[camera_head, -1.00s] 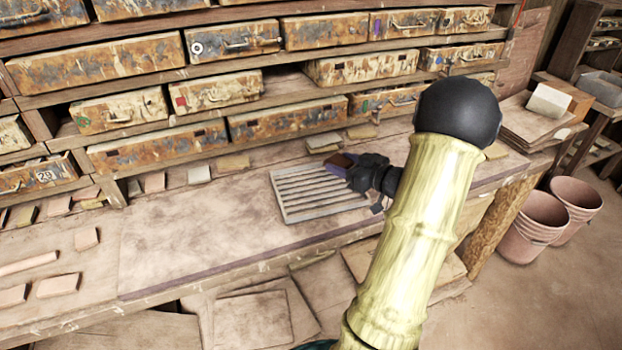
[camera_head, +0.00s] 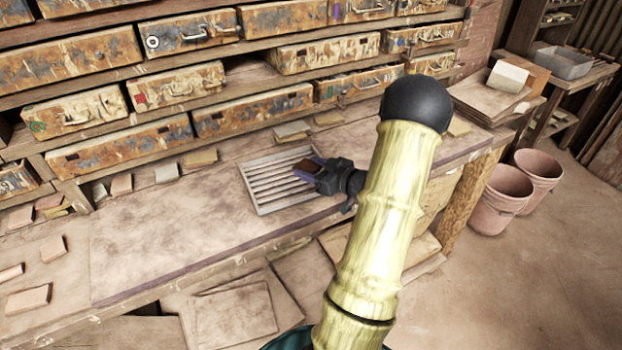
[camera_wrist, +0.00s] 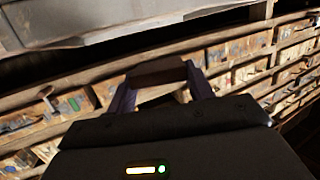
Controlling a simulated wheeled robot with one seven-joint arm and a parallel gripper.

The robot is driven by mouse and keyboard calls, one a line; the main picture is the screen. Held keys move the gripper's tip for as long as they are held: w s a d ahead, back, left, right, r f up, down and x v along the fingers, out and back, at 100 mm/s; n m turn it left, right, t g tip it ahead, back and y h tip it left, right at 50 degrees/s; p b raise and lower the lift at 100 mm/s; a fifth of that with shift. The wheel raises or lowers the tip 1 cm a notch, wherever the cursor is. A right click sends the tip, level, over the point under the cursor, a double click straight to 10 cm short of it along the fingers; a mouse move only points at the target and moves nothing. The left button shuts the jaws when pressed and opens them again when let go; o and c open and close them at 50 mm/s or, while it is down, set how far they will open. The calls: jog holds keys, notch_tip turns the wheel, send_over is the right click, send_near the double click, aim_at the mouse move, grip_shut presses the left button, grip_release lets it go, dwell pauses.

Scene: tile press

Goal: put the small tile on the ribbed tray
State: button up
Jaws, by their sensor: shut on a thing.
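My gripper (camera_head: 308,172) is shut on a small dark reddish-brown tile (camera_head: 306,166). In the head view the gripper and tile overlap the right part of the ribbed tray (camera_head: 262,198). The tray is a light grey, slatted rectangle lying flat on the bench. In the wrist view the tile (camera_wrist: 157,72) spans the space between the two fingers (camera_wrist: 158,90). The height of the tile above the tray is hard to tell.
The wooden bench (camera_head: 150,235) is clear left of the tray. Several pale tiles (camera_head: 202,158) lie along its back and left. Shelves of stained drawers (camera_head: 253,109) rise behind. Two pinkish buckets (camera_head: 500,198) stand on the floor at right.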

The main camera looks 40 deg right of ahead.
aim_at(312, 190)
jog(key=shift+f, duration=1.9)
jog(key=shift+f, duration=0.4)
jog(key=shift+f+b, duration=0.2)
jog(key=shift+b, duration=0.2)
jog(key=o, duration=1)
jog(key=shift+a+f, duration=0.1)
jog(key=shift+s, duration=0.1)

Task goal:
Make an exact copy of the data, leaving its pictures out.

Exercise output:
[camera_head, -1.00s] 
[camera_head, +0.00s] 
[camera_wrist, +0.00s] 
Controlling a simulated wheeled robot with one seven-joint arm and a parallel gripper.

The robot is driven by mouse and keyboard calls, one a line; the main picture is the screen. Held keys move the gripper's tip for as long as they are held: w s a d ahead, back, left, right, r f up, down and x v along the fingers, out and back, at 100 mm/s; n m turn it left, right, t g tip it ahead, back and y h tip it left, right at 50 degrees/s; p b raise and lower the lift at 100 mm/s; a fifth of that with shift. The wheel raises or lowers the tip 1 cm a notch, wherever the cursor is. A right click sends the tip, level, over the point under the cursor, a double click straight to 10 cm short of it along the fingers; a mouse move only points at the target and moves nothing. The left button shuts the jaws when pressed and opens them again when let go; o and c open and close them at 50 mm/s or, while it is down, set how far they will open. The calls: jog holds keys, notch_tip turns the wheel, send_over is the right click, send_near the double click, aim_at the mouse move, grip_shut presses the left button, grip_release lets it go, dwell pauses.

Scene: tile press

Goal: put the small tile on the ribbed tray
State: button up
Jaws, by their sensor: shut on a thing.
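My gripper (camera_head: 308,172) is shut on a small dark reddish-brown tile (camera_head: 306,166). In the head view the gripper and tile overlap the right part of the ribbed tray (camera_head: 262,198). The tray is a light grey, slatted rectangle lying flat on the bench. In the wrist view the tile (camera_wrist: 157,72) spans the space between the two fingers (camera_wrist: 158,90). The height of the tile above the tray is hard to tell.
The wooden bench (camera_head: 150,235) is clear left of the tray. Several pale tiles (camera_head: 202,158) lie along its back and left. Shelves of stained drawers (camera_head: 253,109) rise behind. Two pinkish buckets (camera_head: 500,198) stand on the floor at right.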

The main camera looks 40 deg right of ahead.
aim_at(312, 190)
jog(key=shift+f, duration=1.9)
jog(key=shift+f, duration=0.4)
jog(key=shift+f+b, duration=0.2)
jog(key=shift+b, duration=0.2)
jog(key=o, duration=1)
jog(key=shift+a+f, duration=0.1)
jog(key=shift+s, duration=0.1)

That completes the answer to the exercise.